A between-subjects design, a within-subjects design, and a mixed research design using the same sample of 12 participants.

Those two notions are very powerful in CCI and learning technology research, and knowing their pros and cons allows researchers to make good choices. It is also important to highlight that there is no right or wrong research design. Instead, researchers should consider their needs (including contextual and disciplinary requirements) and make the most appropriate choice. Table 5.1 summarizes some common decision factors to bear in mind when considering the use of between- and within- subjects designs in CCI and learning technology research.

Table 5.1 Decision factors for choosing a between-subjects design or a within-subjects design.

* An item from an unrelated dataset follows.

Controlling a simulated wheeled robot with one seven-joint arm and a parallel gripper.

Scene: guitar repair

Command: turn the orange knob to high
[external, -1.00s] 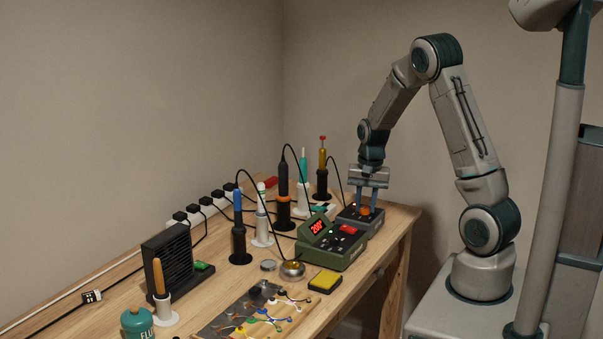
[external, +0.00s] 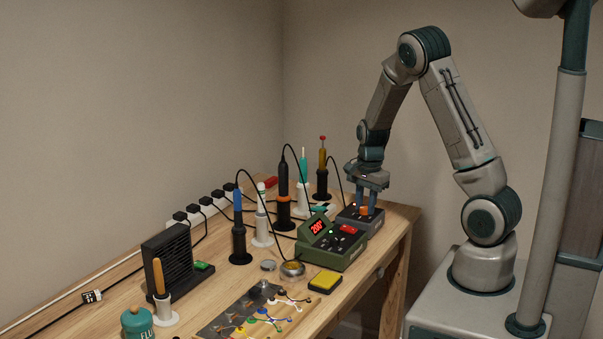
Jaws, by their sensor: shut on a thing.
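The orange knob (external: 365,210) sits on top of a small grey box (external: 349,220) at the right end of the bench. My gripper (external: 367,209) points down over this box, with its blue fingers on either side of the knob and shut on it. The fingers hide part of the knob. The knob's pointer and any low or high marks are too small to read.
A green station (external: 325,252) with a red lit display stands just left of the grey box. Several irons in stands, such as the blue-handled one (external: 239,232), and cables line the back. A yellow sponge (external: 325,281) lies in front. The bench's right edge is close.

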Now that we have explained those two core notions and their inherent qualities, we can distinguish four experimental designs that are commonly used in CCI and learning technology. These are also “backbone” designs in the sense that they can be used to construct more advanced designs. First, we consider randomized experiments (also known as “true experiments”) that follow the between-subjects principles and use random assignment to create the control and experimental groups. Next, we consider quasi-experiments, which are mainly between-subjects (although you might see within-subjects experiments known as “repeated measures quasi-experiments”), with nonrandom assignment of subjects. The next design, repeated measures, is a within-subjects design in which all the subjects are exposed to all the conditions. Last, we consider the time series design, which is a quasi-experiment that employs repeated measurements, with the experimental condition(s) induced between the measurement periods. We will consider each of these designs in detail, but keep in mind that they constitute a basic set of research designs that are common in the fields of CCI and learning technology, and that they can be enhanced with “advanced qualities” such as counterbalancing, placebo confederates, and deceits, as required.

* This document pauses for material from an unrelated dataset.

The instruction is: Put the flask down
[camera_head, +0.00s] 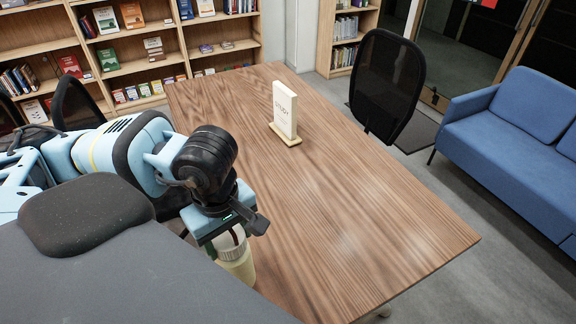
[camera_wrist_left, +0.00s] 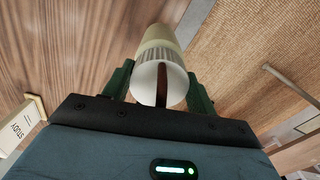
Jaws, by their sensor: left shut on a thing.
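The flask (camera_head: 238,264) is pale cream with a white ribbed top. My left gripper (camera_head: 232,228) is shut on it near its top, and the arm hides part of it in the head view. In the left wrist view, the flask (camera_wrist_left: 160,42) sits between the two dark green fingers, with a brown strip across its white top. In the head view it shows in front of the wooden table (camera_head: 330,230), by the near left edge. I cannot tell whether its base touches the tabletop. My right gripper is not in view.
A white "STUDY" sign (camera_head: 285,110) on a small base stands toward the table's far end. The tabletop between sign and flask is bare. A black chair (camera_head: 388,85) stands at the far right side, and a blue sofa (camera_head: 515,135) is beyond. Bookshelves line the back.

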5.1 Randomized (True) Experiments

Randomized experiments are the ideal choice for maximizing the internal validity of a study. Their unique characteristic is that the subjects are assigned at random to a condition (the control group or the experimental group), which ensures that there are no significant differences between groups (Shadish et al., 2002). The random assignment eliminates any systematic error and ensures that the control and experimental groups are subjected to identical environmental conditions while being assigned to different conditions. This can be achieved by means of any random selection mechanism (e.g., a random numbers table, a random number generator app, or even tossing a fair coin).

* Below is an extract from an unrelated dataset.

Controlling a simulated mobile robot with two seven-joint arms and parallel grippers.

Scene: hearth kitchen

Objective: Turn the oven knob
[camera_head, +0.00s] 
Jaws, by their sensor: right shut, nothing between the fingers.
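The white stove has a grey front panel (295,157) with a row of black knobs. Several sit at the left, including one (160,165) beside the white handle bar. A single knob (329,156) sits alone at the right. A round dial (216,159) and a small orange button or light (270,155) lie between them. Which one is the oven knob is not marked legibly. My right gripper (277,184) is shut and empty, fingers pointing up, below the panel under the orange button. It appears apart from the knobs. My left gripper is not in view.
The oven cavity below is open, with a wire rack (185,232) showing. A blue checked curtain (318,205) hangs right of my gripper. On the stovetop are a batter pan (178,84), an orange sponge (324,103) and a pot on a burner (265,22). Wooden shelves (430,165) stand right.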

A very simple example at the confluence of CCI and learning technology is a randomized experiment on the use of learning dashboards (i.e., a graphical user interface that visualizes students’ activity) to support secondary school students. The aim is to identify any potential effect of the use of a dashboard (the independent/manipulated variable) on students’ learning performance, such as their scores in weekly tests (the dependent/outcome variable). The students are assigned at random to either the control group (no use of dashboard) or the experimental group (use of dashboard). The experimental group is then exposed to the treatment (using the dashboard) for a period of time (e.g., 2 weeks). At the end of the period, we compare the learning performance scores of the two groups (Fig. 5.2).

Fig. 5.2
A diagram depicts the learning performance score for randomly assigned groups for a value of n equals 10 under two conditions, no dashboard L M S and dashboard-enhanced L M S using a line of vertical dots.

Example of a randomized experiment

5.2 Quasi-Experiments

Quasi means “resembling,” and quasi-experiments resemble experimental settings as far as possible without assigning subjects to conditions at random. Quasi-experiments allow the researcher to set the assignment of subjects to a control or experimental condition, depending on contextual factors, the ultimate goal, and any particular needs of the population in focus, according to some criterion (e.g., class, pre-test, or previous grades). In CCI and learning technology research, random assignment may be neither feasible nor practical, and in some cases it may not be ethical. A good example is research that occurs in school settings, where it is almost impossible to formulate random groups within a class environment and expose them to different conditions (and even if it is possible, it will result in very low ecological validity). Although such contextual factors preclude the use of randomized experiment, they lend themselves to the use of quasi-experiment. For instance, the researcher can expose two similar classes to the control and experimental conditions to identify the effect of the treatment (e.g., use of a technology) on the dependent variable (e.g., learning performance).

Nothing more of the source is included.